The Samsung Galaxy S9 is not the newest phone any more, yet it still produces some superb photos, and its overall specs are impressive. On top of all that, the price is now lower, so you can nab Samsung-level quality for less.
The single-lens 12MP camera manages to offer a dual aperture, meaning it can capture varying levels of light. This means that low-light photography is far better than the phone's predecessor, thanks to the f/1.5 or f/2.4 aperture. On top of that, the video modes have expanded thanks to more powerful processing, meaning you can shoot 960fps super-slow-motion video.
A top-quality AMOLED display means you can check your shots for quality right away without missing any details. Thanks to the auto mode, you'll rarely be disappointed, though, as this is a point-and-shoot wonder phone.

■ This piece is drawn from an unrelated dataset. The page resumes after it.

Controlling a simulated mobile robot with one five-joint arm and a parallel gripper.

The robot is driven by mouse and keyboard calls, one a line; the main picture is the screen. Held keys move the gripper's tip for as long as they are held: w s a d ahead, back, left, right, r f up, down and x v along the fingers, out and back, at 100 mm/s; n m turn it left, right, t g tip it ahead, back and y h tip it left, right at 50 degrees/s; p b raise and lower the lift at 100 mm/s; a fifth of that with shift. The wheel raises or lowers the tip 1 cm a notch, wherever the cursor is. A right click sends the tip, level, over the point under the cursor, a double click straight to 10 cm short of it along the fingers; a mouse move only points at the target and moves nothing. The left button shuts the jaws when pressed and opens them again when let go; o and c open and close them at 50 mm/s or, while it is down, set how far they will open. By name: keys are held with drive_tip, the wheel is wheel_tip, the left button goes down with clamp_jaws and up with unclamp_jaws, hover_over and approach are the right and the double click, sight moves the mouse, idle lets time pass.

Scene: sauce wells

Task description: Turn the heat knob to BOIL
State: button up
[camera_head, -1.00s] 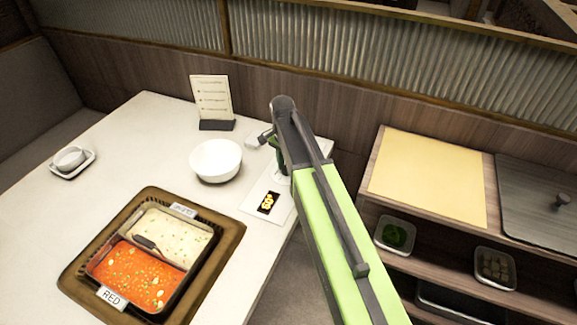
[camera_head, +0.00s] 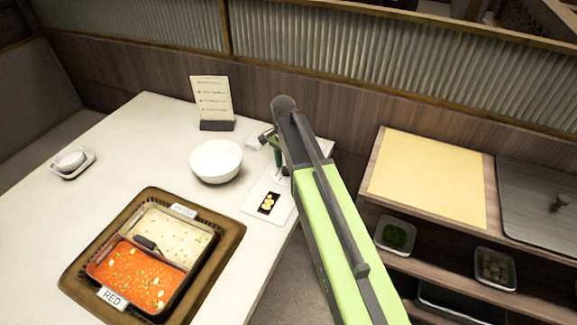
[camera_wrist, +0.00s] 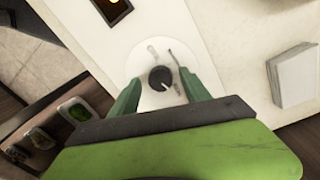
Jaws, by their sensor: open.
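The heat knob (camera_wrist: 160,78) is a round black knob with a pale pointer mark, set on a white round dial (camera_wrist: 153,62) with small markings I cannot read. It shows in the wrist view; in the head view my arm hides most of it. My gripper (camera_wrist: 167,88) is open, with one green finger on each side of the knob. I cannot tell whether either finger touches it. In the head view my gripper (camera_head: 277,150) is over the control panel (camera_head: 257,194), whose small dark display (camera_head: 268,204) shows orange symbols.
A white bowl (camera_head: 216,161) and a menu stand (camera_head: 212,100) are left of my gripper. A two-part pot (camera_head: 150,258) of pale and red broth sits in the table's front. A shelf cart (camera_head: 440,175) stands at the right. A white block (camera_wrist: 293,75) lies beside the panel.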

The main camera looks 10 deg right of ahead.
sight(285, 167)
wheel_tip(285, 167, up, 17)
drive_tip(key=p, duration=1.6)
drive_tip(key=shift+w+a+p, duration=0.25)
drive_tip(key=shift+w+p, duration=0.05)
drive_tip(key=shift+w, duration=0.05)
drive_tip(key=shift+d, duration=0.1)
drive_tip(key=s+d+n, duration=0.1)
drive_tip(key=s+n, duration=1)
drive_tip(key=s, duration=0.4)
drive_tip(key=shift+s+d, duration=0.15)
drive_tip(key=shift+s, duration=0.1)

Sony is still managing to innovate in the smartphone world and this time it's with video for its XZ3. This not only records in 4K but in glorious HDR, too, making the video footage from this camera look great even on massive 4K and HDR TVs. The final nail in the home video camera coffin?
That single 19MP rear sensor is plenty for great photos, too, with quick focus and lots of modes to play with. Background blur shots are an option and, in decent light, most photos come out looking great.

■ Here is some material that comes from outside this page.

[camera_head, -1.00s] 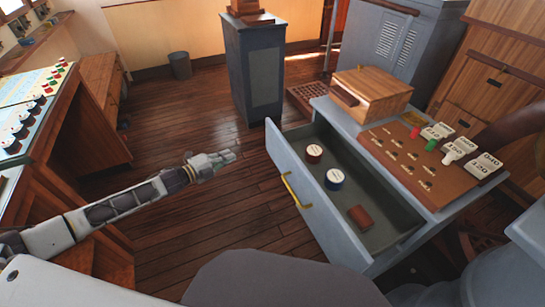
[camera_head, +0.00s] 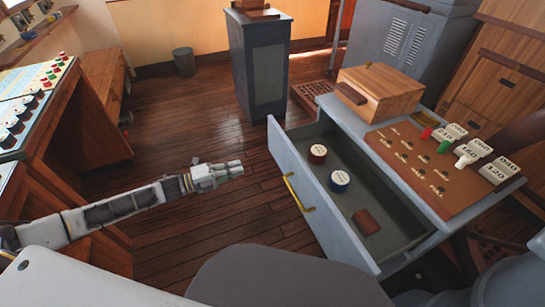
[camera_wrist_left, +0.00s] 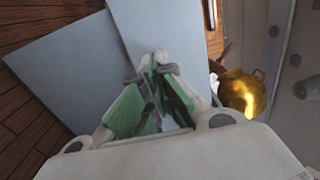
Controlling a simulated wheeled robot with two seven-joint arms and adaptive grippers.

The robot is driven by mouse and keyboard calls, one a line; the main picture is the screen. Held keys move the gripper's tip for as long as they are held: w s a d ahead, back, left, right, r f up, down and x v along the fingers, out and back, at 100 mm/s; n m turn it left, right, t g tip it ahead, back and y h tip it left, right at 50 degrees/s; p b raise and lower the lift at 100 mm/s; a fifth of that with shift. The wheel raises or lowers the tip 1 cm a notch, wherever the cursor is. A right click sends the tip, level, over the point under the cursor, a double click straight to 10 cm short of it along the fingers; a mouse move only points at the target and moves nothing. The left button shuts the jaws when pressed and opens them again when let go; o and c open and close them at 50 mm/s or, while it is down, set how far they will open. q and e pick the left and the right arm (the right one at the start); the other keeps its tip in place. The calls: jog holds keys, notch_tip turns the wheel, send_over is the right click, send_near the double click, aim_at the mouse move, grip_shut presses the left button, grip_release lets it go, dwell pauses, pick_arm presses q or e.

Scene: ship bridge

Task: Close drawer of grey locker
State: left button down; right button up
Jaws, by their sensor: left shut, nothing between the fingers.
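The grey locker (camera_head: 335,108) stands at the right in the head view. Its drawer (camera_head: 325,222) is pulled well out, with a brass bar handle (camera_head: 297,193) on its front. My right gripper is not in view.
A wooden box (camera_head: 378,90) and a brown board (camera_head: 440,170) with numbered tags sit on the locker top. A dark grey pedestal (camera_head: 262,75) stands behind the drawer. A control console (camera_head: 45,110) is at the left. Bare floor lies between console and drawer.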

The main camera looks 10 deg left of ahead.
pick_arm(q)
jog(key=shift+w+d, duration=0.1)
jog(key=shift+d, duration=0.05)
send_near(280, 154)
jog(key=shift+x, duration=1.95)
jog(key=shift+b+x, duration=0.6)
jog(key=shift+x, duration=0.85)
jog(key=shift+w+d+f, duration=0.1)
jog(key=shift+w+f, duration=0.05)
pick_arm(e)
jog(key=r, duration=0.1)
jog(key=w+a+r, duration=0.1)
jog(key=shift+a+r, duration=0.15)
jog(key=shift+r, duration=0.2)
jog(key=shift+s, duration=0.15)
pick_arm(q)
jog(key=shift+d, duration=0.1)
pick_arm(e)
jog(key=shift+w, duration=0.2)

The video capture also manages to offer that brilliant 960fps super-slow-motion mode at Full HD quality. This is perfect for cool moments captured in a professional finish that work well if you're into editing together decent video.
If you want a decent camera without spending too much, the Moto G6 is for you. This straddles the line between affordable and capable when it comes to most features, including the camera. The rear features a dual 12MP + 5MP set-up, while the front manages an 8MP shooter for selfies.
That dual rear camera means that portrait-mode shots, where you get the background blur, really work well. While you might find that the screen could look better and NFC is lacking for contactless, this offers a lot for the budget price and is ideal as a phone to try if you're thinking of ditching the high-price-tag smartphone – you might just never go back.